__To be done__: Transcribe the whole listing below without changing a word, but leave out every image.

__Supplied information__:
= = =

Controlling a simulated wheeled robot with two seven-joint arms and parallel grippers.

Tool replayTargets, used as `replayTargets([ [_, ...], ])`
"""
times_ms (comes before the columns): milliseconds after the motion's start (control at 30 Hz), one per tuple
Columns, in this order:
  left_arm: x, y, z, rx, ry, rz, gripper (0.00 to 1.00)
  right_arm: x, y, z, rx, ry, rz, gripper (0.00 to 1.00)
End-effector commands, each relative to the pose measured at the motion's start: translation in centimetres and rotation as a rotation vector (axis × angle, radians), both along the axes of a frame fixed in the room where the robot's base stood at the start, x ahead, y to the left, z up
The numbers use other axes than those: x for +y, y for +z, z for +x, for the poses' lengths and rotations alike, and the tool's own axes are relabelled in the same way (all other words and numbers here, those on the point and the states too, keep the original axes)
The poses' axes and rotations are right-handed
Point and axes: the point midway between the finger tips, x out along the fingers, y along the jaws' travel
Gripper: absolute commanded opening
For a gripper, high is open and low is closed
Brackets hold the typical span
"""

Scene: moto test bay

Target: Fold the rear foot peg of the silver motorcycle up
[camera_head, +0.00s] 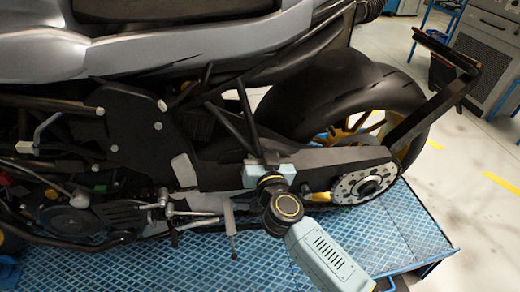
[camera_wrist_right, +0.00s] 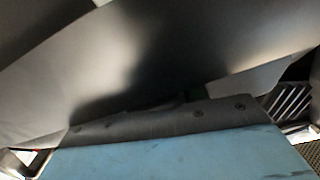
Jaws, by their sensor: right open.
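The silver motorcycle (camera_head: 180,45) stands side-on with its rear wheel to the right. Two dark struts (camera_head: 243,112) run down from under its tail and meet behind my right gripper (camera_head: 268,168). I cannot make out the rear foot peg clearly; it may be hidden behind the gripper at the struts' lower end. My right gripper is against or just in front of the swingarm area; contact cannot be told. In the right wrist view its fingers (camera_wrist_right: 155,148) show wide apart at both edges, with dark motorcycle bodywork (camera_wrist_right: 150,60) close in front. My left gripper is not in view.
The motorcycle stands on a blue tread-plate platform (camera_head: 410,235). A grey cabinet (camera_head: 490,50) stands behind.

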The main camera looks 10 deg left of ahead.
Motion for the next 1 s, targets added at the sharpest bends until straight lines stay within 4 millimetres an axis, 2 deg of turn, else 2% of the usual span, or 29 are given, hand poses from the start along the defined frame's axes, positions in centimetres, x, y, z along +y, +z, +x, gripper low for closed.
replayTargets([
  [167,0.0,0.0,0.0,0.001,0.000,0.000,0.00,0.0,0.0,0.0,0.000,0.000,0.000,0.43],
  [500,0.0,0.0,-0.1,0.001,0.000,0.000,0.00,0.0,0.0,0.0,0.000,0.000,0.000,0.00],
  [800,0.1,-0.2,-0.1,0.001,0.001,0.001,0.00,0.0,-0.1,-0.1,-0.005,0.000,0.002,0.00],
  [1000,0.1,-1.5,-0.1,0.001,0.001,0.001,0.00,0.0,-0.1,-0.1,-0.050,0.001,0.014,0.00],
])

= = =

__Finished answer__:
Controlling a simulated wheeled robot with two seven-joint arms and parallel grippers.

Tool replayTargets, used as `replayTargets([ [_, ...], ])`
"""
times_ms (comes before the columns): milliseconds after the motion's start (control at 30 Hz), one per tuple
Columns, in this order:
  left_arm: x, y, z, rx, ry, rz, gripper (0.00 to 1.00)
  right_arm: x, y, z, rx, ry, rz, gripper (0.00 to 1.00)
End-effector commands, each relative to the pose measured at the motion's start: translation in centimetres and rotation as a rotation vector (axis × angle, radians), both along the axes of a frame fixed in the room where the robot's base stood at the start, x ahead, y to the left, z up
The numbers use other axes than those: x for +y, y for +z, z for +x, for the poses' lengths and rotations alike, and the tool's own axes are relabelled in the same way (all other words and numbers here, those on the point and the states too, keep the original axes)
The poses' axes and rotations are right-handed
Point and axes: the point midway between the finger tips, x out along the fingers, y along the jaws' travel
Gripper: absolute commanded opening
For a gripper, high is open and low is closed
Brackets hold the typical span
"""

Scene: moto test bay

Target: Fold the rear foot peg of the silver motorcycle up
[camera_head, +0.00s] 
[camera_wrist_right, +0.00s] 
Jaws, by their sensor: right open.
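The silver motorcycle (camera_head: 180,45) stands side-on with its rear wheel to the right. Two dark struts (camera_head: 243,112) run down from under its tail and meet behind my right gripper (camera_head: 268,168). I cannot make out the rear foot peg clearly; it may be hidden behind the gripper at the struts' lower end. My right gripper is against or just in front of the swingarm area; contact cannot be told. In the right wrist view its fingers (camera_wrist_right: 155,148) show wide apart at both edges, with dark motorcycle bodywork (camera_wrist_right: 150,60) close in front. My left gripper is not in view.
The motorcycle stands on a blue tread-plate platform (camera_head: 410,235). A grey cabinet (camera_head: 490,50) stands behind.

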The main camera looks 10 deg left of ahead.
Motion for the next 1 s, targets added at the sharpest bends until straight lines stay within 4 millimetres an axis, 2 deg of turn, else 2% of the usual span, or 29 are given, hand poses from the start along the defined frame's axes, positions in centimetres, x, y, z along +y, +z, +x, gripper low for closed.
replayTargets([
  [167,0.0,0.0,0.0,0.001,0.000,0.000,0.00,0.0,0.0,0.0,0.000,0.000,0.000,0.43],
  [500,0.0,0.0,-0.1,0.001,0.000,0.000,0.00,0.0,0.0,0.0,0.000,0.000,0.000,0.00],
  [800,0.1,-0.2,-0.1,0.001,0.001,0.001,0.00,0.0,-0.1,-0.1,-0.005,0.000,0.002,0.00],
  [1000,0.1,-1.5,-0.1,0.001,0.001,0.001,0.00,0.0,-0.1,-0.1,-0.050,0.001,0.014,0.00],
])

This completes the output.